The Illinois Department of Human Services (IDHS) has determined that Redeploy Illinois, a program established in 2005, saved the state $60 million in 2012 incarceration costs and diverted thousands of Illinois youth away from prison and into community based services programs. IDHS found that the program, which operates in 43 state counties out of 12 sites, successfully offers young offenders alternatives to criminal activity through counseling, substance abuse and mental health treatment, life skills education, and parent and family support services. In 2013 the program cost $7,000 per young offender; in contrast to the $111,000 price tag of incarcerating a juvenile through the Illinois Department of Juvenile Justice.

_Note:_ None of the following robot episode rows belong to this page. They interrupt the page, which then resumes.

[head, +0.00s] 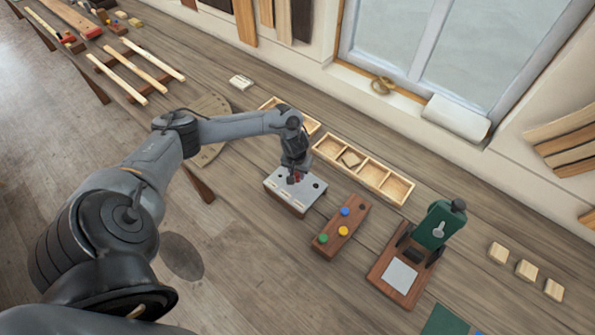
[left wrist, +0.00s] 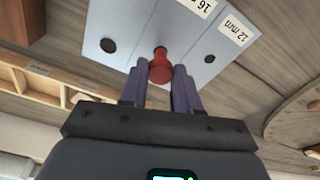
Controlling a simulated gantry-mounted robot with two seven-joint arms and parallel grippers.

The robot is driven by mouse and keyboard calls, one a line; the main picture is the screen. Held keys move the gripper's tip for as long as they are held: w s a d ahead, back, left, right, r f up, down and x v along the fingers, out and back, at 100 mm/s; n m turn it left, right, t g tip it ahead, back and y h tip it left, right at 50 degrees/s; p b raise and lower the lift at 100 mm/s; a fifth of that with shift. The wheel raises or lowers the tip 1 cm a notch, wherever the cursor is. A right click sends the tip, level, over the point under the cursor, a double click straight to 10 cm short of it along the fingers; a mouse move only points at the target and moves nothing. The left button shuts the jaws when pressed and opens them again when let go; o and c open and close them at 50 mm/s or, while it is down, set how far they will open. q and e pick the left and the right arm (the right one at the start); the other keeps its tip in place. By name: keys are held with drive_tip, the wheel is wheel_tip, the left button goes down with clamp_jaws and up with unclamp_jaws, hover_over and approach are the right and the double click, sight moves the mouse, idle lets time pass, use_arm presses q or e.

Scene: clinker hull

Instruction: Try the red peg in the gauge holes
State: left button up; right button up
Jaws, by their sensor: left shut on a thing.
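The gauge block (head: 287,204) is a wooden block with a pale metal top plate, near the middle of the bench. Its plate (left wrist: 135,25) shows dark holes in the left wrist view, with labels reading 16 and 12 mm. My left gripper (head: 294,180) is over the plate, pointing down. In the left wrist view its fingers (left wrist: 160,88) are shut on the red peg (left wrist: 160,68). The peg's far end is close to the plate; I cannot tell whether it is in a hole. My right gripper is not in view.
A wooden peg board (head: 333,243) with blue, yellow and green pegs stands to the right of the gauge. Behind is a compartmented tray (head: 398,190). Farther right is a green press (head: 434,226) on a wooden base. Several small wood blocks (head: 526,269) lie at the right.

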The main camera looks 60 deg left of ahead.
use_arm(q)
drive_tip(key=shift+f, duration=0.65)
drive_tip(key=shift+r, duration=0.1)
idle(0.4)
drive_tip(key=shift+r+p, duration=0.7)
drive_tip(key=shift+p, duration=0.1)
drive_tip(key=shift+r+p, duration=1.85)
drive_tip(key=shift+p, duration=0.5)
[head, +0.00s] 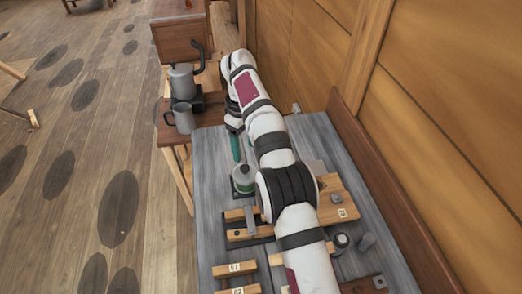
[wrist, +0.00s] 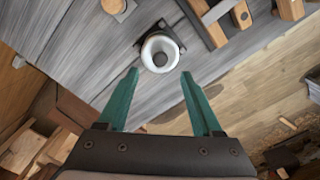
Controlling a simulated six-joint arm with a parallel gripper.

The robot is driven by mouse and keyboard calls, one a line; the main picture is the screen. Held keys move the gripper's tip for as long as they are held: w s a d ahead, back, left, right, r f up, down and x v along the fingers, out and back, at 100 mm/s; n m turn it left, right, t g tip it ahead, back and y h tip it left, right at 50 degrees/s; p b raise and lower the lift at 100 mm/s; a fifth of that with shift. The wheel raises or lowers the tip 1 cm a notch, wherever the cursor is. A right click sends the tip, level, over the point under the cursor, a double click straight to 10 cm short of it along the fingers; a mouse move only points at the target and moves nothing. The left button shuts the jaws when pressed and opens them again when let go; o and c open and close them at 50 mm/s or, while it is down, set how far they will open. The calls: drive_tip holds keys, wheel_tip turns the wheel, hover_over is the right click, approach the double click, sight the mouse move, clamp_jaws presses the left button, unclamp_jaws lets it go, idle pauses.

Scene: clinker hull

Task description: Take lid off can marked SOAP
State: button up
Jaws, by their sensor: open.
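I cannot read any marking on the can. My gripper (head: 237,158) has teal fingers and is just above the can in the head view. In the wrist view my gripper (wrist: 160,72) is open and empty, with the lid just beyond and between its fingertips. The fingers look apart from the lid.
Wooden blocks and slotted pieces (head: 240,234) lie in front of the can. Numbered blocks (head: 235,268) lie nearer. A small stand holds a kettle (head: 181,82) and a mug (head: 184,119) at the back left. A wooden wall (head: 440,130) runs along the right.

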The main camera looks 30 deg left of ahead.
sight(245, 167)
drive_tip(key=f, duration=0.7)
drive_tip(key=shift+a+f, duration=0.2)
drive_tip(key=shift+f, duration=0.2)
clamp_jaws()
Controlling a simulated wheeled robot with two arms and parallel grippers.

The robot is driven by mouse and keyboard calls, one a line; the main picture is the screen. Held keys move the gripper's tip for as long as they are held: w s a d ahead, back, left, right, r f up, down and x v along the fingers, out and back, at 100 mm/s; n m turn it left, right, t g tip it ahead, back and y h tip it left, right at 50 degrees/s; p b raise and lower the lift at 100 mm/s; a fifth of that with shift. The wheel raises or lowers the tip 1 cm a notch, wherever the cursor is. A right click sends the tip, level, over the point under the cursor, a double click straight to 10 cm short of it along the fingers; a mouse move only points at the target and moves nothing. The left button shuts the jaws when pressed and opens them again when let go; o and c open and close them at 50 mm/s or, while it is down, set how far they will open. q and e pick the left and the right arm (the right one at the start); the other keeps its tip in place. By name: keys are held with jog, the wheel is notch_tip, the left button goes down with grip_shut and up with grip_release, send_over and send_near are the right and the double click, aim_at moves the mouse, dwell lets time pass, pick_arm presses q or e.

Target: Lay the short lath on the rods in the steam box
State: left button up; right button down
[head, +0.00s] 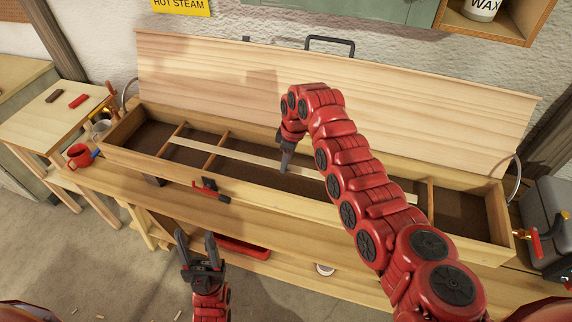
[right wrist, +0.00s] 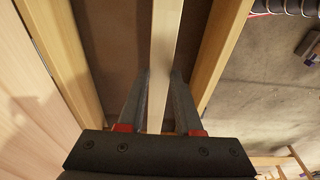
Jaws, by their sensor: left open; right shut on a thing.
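The short lath (head: 235,153) is a pale thin strip running lengthwise inside the open steam box (head: 150,177). It passes over the cross rods (head: 217,148) on the left; I cannot tell whether it touches them. My right gripper (head: 285,167) reaches down into the box and is shut on the lath near its middle. In the right wrist view the lath (right wrist: 164,40) runs between the two fingers. My right arm hides part of the lath and box. My left gripper (head: 196,239) is open and empty, in front of the bench.
The wooden lid (head: 430,110) stands open behind the box. A red tray (head: 243,247) is below the front edge.

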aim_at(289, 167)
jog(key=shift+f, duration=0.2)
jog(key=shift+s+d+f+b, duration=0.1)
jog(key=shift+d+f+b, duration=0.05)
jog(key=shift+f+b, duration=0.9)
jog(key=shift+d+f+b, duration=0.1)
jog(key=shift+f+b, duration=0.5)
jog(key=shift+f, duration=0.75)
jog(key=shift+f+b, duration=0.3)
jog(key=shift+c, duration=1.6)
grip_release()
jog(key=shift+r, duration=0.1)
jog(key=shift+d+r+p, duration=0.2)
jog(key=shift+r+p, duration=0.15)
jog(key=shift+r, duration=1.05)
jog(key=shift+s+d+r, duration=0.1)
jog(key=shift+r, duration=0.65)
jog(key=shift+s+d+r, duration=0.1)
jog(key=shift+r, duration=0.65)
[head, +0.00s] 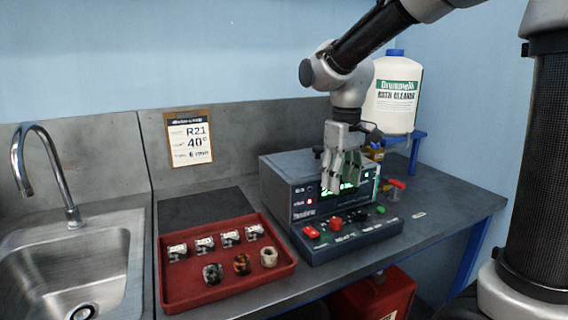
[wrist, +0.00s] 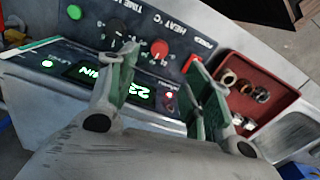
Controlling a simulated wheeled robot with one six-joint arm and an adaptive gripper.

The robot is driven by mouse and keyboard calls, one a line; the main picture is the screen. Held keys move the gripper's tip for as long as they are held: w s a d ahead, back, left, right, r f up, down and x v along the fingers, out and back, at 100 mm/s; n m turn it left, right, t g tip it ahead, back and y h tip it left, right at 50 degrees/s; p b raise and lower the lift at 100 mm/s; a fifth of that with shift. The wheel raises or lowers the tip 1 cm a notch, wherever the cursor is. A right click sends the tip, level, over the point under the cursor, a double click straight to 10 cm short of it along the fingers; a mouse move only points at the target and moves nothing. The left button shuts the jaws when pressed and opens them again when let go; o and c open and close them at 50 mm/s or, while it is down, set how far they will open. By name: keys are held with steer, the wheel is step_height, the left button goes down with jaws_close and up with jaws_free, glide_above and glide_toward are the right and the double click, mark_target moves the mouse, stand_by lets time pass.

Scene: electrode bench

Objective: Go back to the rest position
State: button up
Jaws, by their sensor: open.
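My gripper (head: 343,178) hangs in front of the grey control unit in the head view, fingers pointing down and empty. In the wrist view my gripper (wrist: 158,82) has its two green-padded fingers apart, with the unit's panel between and beyond them. The control unit (head: 281,181) has a lit green display, partly hidden by the fingers in the head view. Its sloped front panel carries red, green and black controls. In the wrist view the unit (wrist: 60,82) shows a green display, HEAT and TIME knobs, a green button and a red button. I cannot tell whether the fingers touch the unit.
A red tray (head: 218,293) with several small parts lies left of the unit; the tray (wrist: 282,82) also shows in the wrist view. A sink (head: 80,265) is at the left. A white jug (head: 392,98) stands behind right. A sign (head: 189,138) leans on the backsplash.

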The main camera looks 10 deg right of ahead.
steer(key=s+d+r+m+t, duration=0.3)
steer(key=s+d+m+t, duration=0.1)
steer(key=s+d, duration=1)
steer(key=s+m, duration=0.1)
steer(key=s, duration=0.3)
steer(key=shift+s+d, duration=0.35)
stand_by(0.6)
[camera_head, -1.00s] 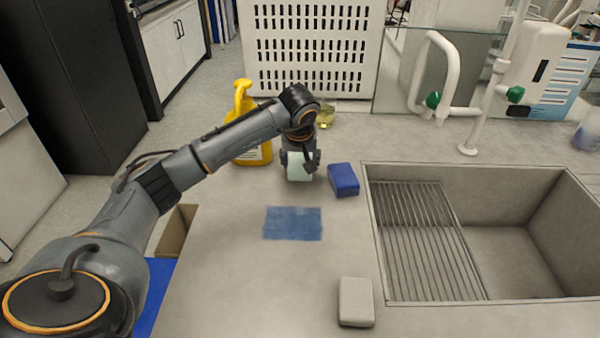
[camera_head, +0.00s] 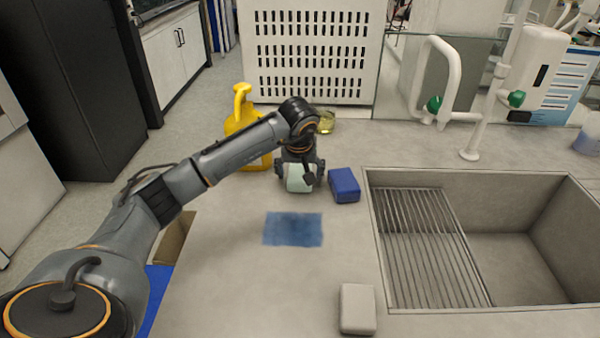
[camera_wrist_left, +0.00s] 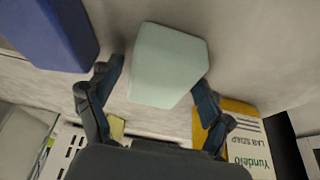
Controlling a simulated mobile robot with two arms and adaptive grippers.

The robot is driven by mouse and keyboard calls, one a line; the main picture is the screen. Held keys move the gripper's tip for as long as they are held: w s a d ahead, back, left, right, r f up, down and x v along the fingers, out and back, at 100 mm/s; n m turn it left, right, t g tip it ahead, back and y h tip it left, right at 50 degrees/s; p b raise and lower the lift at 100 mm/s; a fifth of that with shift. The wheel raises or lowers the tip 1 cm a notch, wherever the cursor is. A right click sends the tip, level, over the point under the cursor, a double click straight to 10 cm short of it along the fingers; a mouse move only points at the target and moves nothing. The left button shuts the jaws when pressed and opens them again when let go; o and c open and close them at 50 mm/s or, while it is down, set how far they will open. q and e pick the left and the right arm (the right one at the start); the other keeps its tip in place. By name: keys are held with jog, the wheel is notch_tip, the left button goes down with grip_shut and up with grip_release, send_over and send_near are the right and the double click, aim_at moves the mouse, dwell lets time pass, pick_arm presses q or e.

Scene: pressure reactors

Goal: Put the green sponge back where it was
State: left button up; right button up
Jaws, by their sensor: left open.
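The pale green sponge (camera_head: 299,178) is at the back of the grey counter, left of the blue sponge (camera_head: 344,185). My left gripper (camera_head: 299,171) is open around it, with one finger on each side. In the left wrist view the green sponge (camera_wrist_left: 167,65) lies between and beyond the spread fingers (camera_wrist_left: 158,95), with a gap at the left finger; whether the right finger touches it I cannot tell. A flat blue patch (camera_head: 293,229) lies bare on the counter in front of it. My right gripper is not in view.
A yellow soap bottle (camera_head: 243,135) stands close behind my left forearm. A grey sponge (camera_head: 357,308) lies at the front. The sink (camera_head: 480,240) with its rack is at the right. A small yellowish container (camera_head: 326,122) stands behind the gripper.

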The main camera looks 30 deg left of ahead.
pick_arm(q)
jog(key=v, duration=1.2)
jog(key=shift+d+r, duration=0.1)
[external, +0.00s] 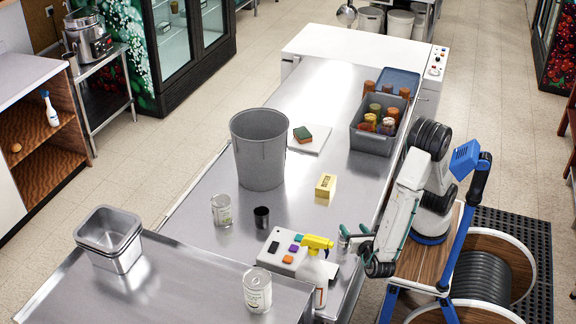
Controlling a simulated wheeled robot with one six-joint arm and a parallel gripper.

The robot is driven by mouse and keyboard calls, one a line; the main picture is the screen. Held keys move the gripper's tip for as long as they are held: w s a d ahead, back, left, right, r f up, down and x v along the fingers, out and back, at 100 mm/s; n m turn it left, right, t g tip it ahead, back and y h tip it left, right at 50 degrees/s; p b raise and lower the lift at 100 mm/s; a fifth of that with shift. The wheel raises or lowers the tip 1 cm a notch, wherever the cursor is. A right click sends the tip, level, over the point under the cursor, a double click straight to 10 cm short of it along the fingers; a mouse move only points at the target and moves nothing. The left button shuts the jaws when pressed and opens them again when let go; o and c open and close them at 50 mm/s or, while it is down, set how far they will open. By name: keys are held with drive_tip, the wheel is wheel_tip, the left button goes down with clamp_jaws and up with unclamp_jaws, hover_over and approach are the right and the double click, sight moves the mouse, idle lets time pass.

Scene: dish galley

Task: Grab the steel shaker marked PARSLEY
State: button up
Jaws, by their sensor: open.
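My gripper (353,232) is open and empty, over the right edge of the steel counter near the yellow-topped spray bottle. I cannot pick out a shaker marked PARSLEY, as small lettering is unreadable at this distance. A small dark metal cylinder (262,217) stands upright on the counter, to the left of my gripper and apart from it. Several jars or shakers with orange, yellow and brown tops (387,126) stand in a grey bin (366,142) further back. Their labels cannot be read, and the bin wall hides their lower parts.
A spray bottle (314,268) and a button box (287,252) are close to my gripper. Another can (257,290) stands in front.

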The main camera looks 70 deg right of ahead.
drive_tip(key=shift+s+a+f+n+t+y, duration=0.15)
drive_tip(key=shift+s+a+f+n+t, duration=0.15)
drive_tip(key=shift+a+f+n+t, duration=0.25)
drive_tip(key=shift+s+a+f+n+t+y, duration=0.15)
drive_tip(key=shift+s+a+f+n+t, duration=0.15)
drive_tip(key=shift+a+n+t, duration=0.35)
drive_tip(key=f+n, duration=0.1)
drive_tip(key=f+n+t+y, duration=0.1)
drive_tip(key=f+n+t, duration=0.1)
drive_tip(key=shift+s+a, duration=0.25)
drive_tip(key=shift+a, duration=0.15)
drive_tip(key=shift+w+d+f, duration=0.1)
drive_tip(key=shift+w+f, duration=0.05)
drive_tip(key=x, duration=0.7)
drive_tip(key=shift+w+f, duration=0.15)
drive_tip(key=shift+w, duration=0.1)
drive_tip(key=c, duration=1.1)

The ACLU advocates that investing in constructive intervention on behalf of juvenile offenders is a more efficient use of taxpayer dollars and that these programs provide better long term public safety protection. In releasing the IDHS data Secretary Michelle Saddler stated:

“Redeploy Illinois’ success is proof that community-based services for juvenile offenders are not only the best tools we have to truly help rehabilitate delinquent youth, but they are also more cost effective,” IDHS Secretary Michelle R.B. Saddler said.  “This program gives youth a second chance at becoming a contributing and law-abiding citizen of their respective communities. Beyond saving dollars, the program mends lives.”